**WHAT YOU ARE ASKED TO DO:** Lines containing the string "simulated" are to be counted; report only how many there are.
□ □ □ □ □ □ □
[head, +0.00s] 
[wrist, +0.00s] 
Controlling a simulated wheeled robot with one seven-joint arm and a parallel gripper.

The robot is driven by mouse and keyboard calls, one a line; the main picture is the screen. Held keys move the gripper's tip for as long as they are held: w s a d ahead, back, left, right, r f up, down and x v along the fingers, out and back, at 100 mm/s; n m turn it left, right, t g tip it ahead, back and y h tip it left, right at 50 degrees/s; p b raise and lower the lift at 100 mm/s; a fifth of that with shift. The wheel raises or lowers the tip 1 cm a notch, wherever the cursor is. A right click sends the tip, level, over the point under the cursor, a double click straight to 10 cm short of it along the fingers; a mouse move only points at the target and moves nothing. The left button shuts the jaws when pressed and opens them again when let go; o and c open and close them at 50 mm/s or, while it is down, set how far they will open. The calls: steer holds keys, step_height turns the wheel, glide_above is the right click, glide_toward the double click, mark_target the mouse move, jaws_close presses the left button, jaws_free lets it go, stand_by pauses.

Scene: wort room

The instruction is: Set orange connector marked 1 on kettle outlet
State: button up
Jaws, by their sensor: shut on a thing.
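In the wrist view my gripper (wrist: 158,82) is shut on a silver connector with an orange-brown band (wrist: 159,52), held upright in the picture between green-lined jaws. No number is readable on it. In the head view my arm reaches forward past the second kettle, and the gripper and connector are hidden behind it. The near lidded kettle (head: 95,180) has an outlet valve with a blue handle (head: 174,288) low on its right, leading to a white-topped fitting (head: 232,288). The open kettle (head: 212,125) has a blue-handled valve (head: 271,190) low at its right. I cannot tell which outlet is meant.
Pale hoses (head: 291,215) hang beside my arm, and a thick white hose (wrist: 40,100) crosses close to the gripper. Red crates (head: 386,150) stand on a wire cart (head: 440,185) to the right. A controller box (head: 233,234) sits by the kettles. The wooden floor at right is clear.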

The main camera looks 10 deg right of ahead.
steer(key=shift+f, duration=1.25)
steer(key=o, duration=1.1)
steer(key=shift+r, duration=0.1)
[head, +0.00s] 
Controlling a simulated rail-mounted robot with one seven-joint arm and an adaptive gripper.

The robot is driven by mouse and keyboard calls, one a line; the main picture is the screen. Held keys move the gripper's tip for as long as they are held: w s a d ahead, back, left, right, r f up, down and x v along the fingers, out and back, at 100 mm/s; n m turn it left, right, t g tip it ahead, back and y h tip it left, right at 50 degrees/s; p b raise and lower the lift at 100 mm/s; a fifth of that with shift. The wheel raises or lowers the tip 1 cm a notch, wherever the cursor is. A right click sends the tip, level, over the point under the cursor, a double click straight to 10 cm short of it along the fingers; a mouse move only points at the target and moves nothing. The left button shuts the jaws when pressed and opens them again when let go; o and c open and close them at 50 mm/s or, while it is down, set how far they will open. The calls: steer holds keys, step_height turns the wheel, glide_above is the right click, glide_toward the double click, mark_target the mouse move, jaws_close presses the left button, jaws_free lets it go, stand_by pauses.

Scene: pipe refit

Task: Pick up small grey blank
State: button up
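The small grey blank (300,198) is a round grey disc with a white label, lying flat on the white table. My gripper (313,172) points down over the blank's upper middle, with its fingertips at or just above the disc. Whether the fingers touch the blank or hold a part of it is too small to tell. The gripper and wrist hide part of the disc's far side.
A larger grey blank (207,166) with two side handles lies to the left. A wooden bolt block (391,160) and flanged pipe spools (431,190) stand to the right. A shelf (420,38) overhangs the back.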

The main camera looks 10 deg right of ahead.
□ □ □ □ □ □ □
**EXERCISE ANSWER:** 2